Par une cruelle ironie de l’actualité, la Guyane est paralysée depuis ce matin par la fermeture de deux ponts, points névralgiques de communication entre l’île de Cayenne et le reste de la région : c’est une façon de rappeler des retards infrastructurels encore patents. Comment gérer ces urgences ?
La réponse à toutes ces questions ne se trouve pas dans ce projet de budget, déjà obsolète si l’on considère les objectifs affichés par le Président de la République, à moins de convenir que tout ne démarrera qu’en 2011, voire en 2012, voire après les prochaines crises sociales…
Madame la ministre, mes chers collègues, ma critique n’est pas une négation de tout le chemin parcouru en 2009 en termes de prise de conscience et de changement d’approche des problèmes des outre-mer. Sans conteste, on peut dire que 2009 aura été l’année d’un regard neuf sur les outre-mer. Mais sans traduction concrète, sans moyens effectifs, sans renouvellement des organisations, les bases du changement seront vite sapées, tant les problèmes restent aigus sur le terrain.

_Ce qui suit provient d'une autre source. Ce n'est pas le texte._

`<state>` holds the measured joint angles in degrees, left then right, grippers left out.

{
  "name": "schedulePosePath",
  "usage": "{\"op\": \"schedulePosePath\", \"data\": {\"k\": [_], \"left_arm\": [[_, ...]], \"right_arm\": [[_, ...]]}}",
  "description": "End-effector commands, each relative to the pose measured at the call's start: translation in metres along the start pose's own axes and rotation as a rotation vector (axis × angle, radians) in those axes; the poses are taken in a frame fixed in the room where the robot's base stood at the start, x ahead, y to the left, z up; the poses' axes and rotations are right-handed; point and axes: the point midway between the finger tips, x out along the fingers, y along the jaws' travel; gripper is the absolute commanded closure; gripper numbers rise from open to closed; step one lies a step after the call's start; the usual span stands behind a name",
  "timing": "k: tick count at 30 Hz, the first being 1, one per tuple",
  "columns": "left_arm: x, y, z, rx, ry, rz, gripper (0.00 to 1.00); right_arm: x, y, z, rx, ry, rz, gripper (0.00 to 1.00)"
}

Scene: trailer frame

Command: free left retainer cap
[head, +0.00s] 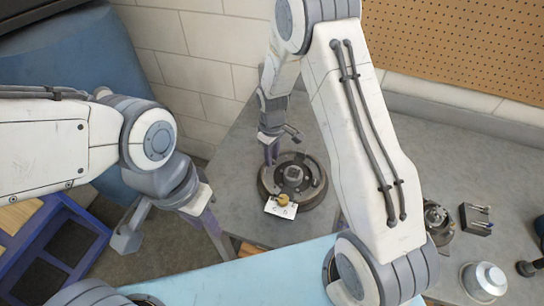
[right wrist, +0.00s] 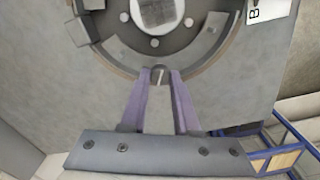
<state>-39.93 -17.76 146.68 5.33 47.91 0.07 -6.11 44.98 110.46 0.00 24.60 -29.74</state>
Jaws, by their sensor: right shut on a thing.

Un système de santé au standard des pays développés, des logements décents pour tous, des résultats scolaires normalisés, un taux d’activité et d’emploi équivalent à celui de la métropole, des économies locales compétitives grâce aux atouts propres des territoires, des moyens supplémentaires pour les collectivités locales afin de leur permettre de continuer à stimuler les investissements : voilà l’horizon de nos luttes, voilà les défis pour l’outre-mer ! Quand allons-nous vraiment commencer à les relever ? (Applaudissements sur les travées du groupe socialiste et du groupe CRC-SPG.)